** What to do **
Only the lines from the one holding "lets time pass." through the one holding "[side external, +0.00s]" are to be retyped, exactly as they appear, with both boundary lines included.

** Material supplied **
* Begin *

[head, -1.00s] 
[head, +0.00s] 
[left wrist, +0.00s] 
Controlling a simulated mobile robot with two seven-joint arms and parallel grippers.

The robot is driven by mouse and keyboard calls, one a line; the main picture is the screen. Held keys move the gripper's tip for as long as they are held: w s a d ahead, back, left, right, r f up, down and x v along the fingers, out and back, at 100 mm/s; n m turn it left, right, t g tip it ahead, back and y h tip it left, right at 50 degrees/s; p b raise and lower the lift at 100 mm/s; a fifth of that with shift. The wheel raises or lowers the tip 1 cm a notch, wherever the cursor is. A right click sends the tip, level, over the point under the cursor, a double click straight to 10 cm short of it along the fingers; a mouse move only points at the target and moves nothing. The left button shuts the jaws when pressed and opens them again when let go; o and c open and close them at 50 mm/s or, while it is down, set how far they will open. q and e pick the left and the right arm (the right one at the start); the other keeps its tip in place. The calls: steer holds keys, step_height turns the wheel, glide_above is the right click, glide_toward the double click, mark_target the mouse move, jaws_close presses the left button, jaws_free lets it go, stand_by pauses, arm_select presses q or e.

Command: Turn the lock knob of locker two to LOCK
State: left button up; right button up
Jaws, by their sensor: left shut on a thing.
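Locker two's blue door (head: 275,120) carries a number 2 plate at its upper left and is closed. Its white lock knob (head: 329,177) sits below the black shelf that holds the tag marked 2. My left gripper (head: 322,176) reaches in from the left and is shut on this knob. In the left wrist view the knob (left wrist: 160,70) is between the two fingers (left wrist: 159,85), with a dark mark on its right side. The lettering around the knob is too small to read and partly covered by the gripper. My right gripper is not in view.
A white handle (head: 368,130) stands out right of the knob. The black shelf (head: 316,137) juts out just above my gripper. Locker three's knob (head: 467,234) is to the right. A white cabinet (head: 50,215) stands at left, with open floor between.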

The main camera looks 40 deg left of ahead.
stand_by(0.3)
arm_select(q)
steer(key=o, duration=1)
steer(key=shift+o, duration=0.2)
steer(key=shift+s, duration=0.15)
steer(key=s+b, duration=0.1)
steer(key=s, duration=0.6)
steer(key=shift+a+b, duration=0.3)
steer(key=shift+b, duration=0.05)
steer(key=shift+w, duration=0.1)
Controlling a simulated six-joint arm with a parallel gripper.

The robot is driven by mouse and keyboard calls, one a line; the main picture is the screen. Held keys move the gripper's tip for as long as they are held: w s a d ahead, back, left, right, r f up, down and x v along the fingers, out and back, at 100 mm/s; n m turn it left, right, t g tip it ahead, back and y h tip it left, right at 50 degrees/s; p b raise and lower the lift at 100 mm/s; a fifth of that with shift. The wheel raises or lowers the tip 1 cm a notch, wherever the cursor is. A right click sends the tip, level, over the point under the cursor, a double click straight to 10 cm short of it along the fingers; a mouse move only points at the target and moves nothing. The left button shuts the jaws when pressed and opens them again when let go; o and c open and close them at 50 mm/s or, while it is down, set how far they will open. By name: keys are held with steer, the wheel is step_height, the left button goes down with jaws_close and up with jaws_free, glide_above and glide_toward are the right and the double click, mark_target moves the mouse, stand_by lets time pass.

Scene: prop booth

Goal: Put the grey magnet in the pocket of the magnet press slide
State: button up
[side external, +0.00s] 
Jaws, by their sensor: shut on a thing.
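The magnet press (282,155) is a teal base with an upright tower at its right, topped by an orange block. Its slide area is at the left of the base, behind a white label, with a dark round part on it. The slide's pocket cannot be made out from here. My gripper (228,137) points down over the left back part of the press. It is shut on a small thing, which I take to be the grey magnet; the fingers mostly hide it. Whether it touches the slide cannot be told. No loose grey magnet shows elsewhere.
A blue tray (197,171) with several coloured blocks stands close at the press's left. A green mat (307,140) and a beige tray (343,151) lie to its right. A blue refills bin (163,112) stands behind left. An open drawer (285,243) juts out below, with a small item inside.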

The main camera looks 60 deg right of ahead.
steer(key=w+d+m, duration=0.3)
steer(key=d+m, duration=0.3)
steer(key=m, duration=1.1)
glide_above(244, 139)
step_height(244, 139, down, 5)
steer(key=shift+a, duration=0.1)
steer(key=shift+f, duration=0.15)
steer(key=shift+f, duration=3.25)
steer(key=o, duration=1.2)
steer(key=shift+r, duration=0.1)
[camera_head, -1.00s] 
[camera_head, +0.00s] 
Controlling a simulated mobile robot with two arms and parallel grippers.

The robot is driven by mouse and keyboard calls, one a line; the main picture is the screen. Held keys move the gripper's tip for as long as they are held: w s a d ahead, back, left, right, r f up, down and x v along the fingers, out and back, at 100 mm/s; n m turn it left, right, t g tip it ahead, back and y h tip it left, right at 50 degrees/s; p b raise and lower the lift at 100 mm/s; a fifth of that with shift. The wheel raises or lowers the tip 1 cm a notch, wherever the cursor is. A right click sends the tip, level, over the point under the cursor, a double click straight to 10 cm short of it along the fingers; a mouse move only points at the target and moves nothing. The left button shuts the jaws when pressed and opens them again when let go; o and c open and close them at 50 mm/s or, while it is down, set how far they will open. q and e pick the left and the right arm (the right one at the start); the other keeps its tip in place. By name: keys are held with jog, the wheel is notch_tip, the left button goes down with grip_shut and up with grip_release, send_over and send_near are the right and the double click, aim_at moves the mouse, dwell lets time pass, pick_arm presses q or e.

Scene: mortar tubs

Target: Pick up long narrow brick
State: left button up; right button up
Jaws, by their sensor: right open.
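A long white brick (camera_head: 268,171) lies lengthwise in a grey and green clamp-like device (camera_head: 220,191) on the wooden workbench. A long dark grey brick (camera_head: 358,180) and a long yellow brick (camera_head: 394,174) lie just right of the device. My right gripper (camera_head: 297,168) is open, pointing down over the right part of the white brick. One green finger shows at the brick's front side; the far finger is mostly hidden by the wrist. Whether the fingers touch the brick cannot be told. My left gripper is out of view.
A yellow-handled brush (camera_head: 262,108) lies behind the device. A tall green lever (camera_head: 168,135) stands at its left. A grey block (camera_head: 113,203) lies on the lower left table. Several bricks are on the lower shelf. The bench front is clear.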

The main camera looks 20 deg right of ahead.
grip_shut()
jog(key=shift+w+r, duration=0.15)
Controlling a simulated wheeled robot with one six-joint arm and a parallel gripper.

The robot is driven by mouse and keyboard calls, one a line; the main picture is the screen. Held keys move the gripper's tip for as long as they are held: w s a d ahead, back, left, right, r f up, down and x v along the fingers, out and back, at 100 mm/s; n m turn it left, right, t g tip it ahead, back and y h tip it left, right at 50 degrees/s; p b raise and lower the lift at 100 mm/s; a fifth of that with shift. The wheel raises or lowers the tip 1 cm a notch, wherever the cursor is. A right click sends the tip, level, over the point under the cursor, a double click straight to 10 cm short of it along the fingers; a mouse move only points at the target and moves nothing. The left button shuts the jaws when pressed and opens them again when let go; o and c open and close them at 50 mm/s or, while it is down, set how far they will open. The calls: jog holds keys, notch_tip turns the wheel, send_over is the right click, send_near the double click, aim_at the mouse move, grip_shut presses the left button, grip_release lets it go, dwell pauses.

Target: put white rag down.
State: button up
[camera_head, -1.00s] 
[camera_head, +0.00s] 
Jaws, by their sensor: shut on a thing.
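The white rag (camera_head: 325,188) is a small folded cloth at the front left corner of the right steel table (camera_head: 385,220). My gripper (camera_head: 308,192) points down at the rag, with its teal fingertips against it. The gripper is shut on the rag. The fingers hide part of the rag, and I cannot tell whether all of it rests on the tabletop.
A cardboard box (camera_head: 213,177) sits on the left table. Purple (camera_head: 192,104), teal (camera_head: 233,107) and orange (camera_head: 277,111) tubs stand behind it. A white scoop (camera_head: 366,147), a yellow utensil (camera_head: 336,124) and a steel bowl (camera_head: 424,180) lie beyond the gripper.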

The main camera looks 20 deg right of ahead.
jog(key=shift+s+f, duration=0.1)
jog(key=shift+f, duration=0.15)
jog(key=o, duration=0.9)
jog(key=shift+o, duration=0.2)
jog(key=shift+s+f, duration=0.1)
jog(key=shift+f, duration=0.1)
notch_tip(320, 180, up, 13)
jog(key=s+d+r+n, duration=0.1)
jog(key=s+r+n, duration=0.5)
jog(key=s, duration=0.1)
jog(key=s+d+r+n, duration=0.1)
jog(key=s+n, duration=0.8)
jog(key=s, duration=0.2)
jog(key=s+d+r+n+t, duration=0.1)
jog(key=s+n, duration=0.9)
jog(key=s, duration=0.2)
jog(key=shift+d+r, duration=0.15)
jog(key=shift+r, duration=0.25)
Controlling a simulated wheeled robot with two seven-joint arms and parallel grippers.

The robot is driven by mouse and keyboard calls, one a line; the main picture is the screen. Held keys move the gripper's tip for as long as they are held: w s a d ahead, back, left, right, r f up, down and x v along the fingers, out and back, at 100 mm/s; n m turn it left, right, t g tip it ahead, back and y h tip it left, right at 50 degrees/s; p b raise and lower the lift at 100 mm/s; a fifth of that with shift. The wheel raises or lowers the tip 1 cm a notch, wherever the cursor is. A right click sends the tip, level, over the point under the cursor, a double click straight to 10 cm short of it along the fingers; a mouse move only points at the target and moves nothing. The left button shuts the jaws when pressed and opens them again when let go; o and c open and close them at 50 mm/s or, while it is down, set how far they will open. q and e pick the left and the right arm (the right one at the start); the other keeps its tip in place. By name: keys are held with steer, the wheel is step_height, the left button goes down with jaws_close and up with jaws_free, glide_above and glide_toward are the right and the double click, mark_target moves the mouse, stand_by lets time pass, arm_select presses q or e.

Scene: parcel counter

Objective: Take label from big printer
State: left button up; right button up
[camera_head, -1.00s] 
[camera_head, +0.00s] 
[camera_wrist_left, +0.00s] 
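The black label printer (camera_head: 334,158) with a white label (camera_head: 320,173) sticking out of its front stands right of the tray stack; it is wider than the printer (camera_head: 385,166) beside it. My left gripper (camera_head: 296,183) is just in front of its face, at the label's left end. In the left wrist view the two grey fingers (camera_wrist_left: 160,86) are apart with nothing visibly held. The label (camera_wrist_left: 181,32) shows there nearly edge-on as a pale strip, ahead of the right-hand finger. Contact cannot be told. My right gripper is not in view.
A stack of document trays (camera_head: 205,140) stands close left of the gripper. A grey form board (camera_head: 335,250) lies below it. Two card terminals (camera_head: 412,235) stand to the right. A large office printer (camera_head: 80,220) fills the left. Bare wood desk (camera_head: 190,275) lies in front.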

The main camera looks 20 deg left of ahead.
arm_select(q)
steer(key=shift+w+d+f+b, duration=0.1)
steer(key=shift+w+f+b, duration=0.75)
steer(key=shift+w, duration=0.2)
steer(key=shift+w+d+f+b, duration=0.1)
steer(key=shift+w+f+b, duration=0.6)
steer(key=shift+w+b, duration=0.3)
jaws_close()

* End *

** Response to this exercise **
The robot is driven by mouse and keyboard calls, one a line; the main picture is the screen. Held keys move the gripper's tip for as long as they are held: w s a d ahead, back, left, right, r f up, down and x v along the fingers, out and back, at 100 mm/s; n m turn it left, right, t g tip it ahead, back and y h tip it left, right at 50 degrees/s; p b raise and lower the lift at 100 mm/s; a fifth of that with shift. The wheel raises or lowers the tip 1 cm a notch, wherever the cursor is. A right click sends the tip, level, over the point under the cursor, a double click straight to 10 cm short of it along the fingers; a mouse move only points at the target and moves nothing. The left button shuts the jaws when pressed and opens them again when let go; o and c open and close them at 50 mm/s or, while it is down, set how far they will open. By name: keys are held with steer, the wheel is step_height, the left button goes down with jaws_close and up with jaws_free, glide_above and glide_toward are the right and the double click, mark_target moves the mouse, stand_by lets time pass.

Scene: prop booth

Goal: Put the grey magnet in the pocket of the magnet press slide
State: button up
[side external, +0.00s] 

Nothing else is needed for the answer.